Background
Gas Chromatography (GC) is a laboratory process that separates a gas mixture into component parts that can be analyzed and measured. Analytical laboratories have relied on GC for many decades. Today, the process is used by diverse industries to gain important information such as product quality and purity.
In many GC setups, the effluent from a flow-through chemical reactor is sent to a GC column for analysis at programmed intervals over a period of time. In this situation, it is important to have stable and consistent GC flow control to ensure accuracy.

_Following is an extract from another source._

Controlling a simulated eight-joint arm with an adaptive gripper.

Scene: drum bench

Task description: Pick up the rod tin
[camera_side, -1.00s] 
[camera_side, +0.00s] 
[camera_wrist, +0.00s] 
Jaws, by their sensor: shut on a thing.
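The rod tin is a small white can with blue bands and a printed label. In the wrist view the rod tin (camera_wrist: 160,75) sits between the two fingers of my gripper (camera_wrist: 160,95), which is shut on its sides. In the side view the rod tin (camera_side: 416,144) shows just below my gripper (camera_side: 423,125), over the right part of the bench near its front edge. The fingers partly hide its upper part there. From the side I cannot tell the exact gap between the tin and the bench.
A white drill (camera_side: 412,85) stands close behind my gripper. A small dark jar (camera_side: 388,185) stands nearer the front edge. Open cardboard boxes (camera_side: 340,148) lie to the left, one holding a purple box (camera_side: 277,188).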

As shown in the schematic below, reactants are delivered in a continuous flow chemistry format to a reactor where the inlet flow rate is controlled by a mass flow controller (MFC). The reactor may be a packed bed reactor, for example. At the outlet of the reactor, a back pressure regulator (BPR) is installed to maintain a steady pressure on the reactor so that the effluent flow rate is equal to the inlet flow rate set by the MFC.
Challenges
Research scientists using a traditional BPR for this type of system sometimes find that the device’s setpoint will fluctuate, delivering an effluent flow rate that is either much higher than inlet flow rate (when pressure has built up above the setpoint) or essentially zero (as pressure is building up to the setpoint). As a result, GC data may not reflect a time-resolved picture of the effluent gas composition due to the high degree of fluctuation caused by the BPR. This can occur even when sampling the effluent at fixed intervals.
Alternative Design
In many GC applications, using a dome-loaded multi-orifice BPR instead of traditional spring-loaded devices offers much improved accuracy. Unlike traditional back pressure regulators, these BPRs use a novel design in which a diaphragm covers a field of parallel orifices located in the body of the regulator. As fluids flow through the unit, the diaphragm lifts off the orifices to release pressure. When flow is minimal, only a portion of one orifice opens to release the pressure. When flow is high, the diaphragm is pushed up to engage all the orifices. This design responds immediately to changing conditions and setpoints; therefore, it is able to maintain a steady pressure at the outlet of the chemical reactor, resulting in excellent flow control to the GC.
Dome-loaded, multi-orifice BPRs such as those offered by Equilibar can be made from an almost infinite combination of materials for extreme process conditions. They are easily automated, can handle a wide flow rate range, and require little maintenance.